Domaine des Ouled Thaleb, Cuvée Premiere 2012,
Cabernet Sauvignon and Grenache
Generous and aromatic, fresh fruity and light
Domaine des 3 Cavaliers, Clos Hermitage 2011
Mostly Viognier with Grenache Blanc and Clairette
Probably the best wine that I tried in Morocco, sublime, richly textured, delicate perfume, juicy apricots and peaches. They also produce a red called Clos Hermitage, 100% Syrah, which was not quite as good as the white but was elegant and very subtle with gentle spices. Not sure if they could get away with the name Clos Hermitage in the UK but the white is fabulous wine well worth seeking out.

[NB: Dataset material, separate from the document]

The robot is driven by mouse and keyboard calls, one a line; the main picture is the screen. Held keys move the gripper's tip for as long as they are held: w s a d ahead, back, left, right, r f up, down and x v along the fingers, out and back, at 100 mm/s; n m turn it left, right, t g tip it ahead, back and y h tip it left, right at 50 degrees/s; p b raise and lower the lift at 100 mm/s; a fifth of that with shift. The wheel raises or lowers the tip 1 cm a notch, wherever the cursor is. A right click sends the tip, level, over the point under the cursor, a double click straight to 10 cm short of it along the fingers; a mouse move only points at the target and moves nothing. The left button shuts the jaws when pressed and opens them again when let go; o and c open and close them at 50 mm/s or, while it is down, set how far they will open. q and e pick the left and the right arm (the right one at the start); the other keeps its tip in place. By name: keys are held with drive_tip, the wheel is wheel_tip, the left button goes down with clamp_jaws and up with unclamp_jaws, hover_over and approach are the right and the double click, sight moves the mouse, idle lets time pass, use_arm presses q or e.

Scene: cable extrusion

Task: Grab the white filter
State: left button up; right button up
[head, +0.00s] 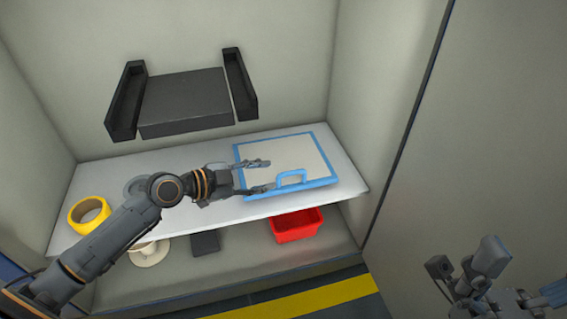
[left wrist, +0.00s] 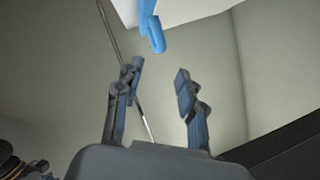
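The white filter (head: 282,153) is a flat white panel with a blue frame and a blue handle on its front edge. It lies on the right part of the white shelf. My left gripper (head: 269,176) is open and empty, its fingers spread over the filter's left front part, close to the handle (head: 291,178). In the left wrist view the handle (left wrist: 152,32) shows just beyond the open fingertips (left wrist: 158,80), not between them. My right gripper (head: 465,275) is at the lower right, away from the shelf; its opening is unclear.
A yellow ring (head: 89,214) sits at the shelf's left end. A red bin (head: 297,225), a dark block (head: 206,243) and a pale spool (head: 150,252) are below the shelf. A dark bracket (head: 186,100) is on the back wall. A wall (head: 390,110) bounds the shelf's right side.

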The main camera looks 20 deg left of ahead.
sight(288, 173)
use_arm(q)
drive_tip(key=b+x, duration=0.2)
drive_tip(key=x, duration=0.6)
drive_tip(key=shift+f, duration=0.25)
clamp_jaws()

Château Roslane Premier Cru, Les Coteaux de l’Atlas 2011
Delicate refined wine, vanilla and spices, deep red fruit aromas, rich and silky. This is from Les Celliers de Meknès, established in the 1920s. Based in the North East facing the Mediterranean Sea with the protection of the Atlas Mountains on the other side.
Château Roslane ‘Les Coteaux de L’Atas’, Chardonnay 2012
Vanilla and toasted aromas on nose, soft perfume, then a bright refreshing palate of zesty flavours and spring flowers.
Food and Wine Matching
The food was rather special especially on the coast where there seemed to be a glut of amazing seafood. Sitting there watching boat after boat come into the harbour laden with live and fresh fish which were then loaded into huge chilled trucks to go to markets both in Morocco and France was a great sight.
The white wines, especially the Rhône varietals, are great with all types of fish and savoury dishes – try using some traditional preserved lemons in your cooking, these are especially good with meat dishes to lighten it and to give it a lovely tangy citrus element.
The reds should be treated as good basic Rhône or Southern French table wines and are very good with hearty winter dishes especially fowl. The style of food that I ate in Morocco was very refined with a strong French influence bringing the Arabic style to life.
Tagine often seen as a heavy stew in the UK is brought to life over there, especially with shellfish and seafood. They also manage to achieve great intensity to their flavours without over indulgence and have great control of the spices.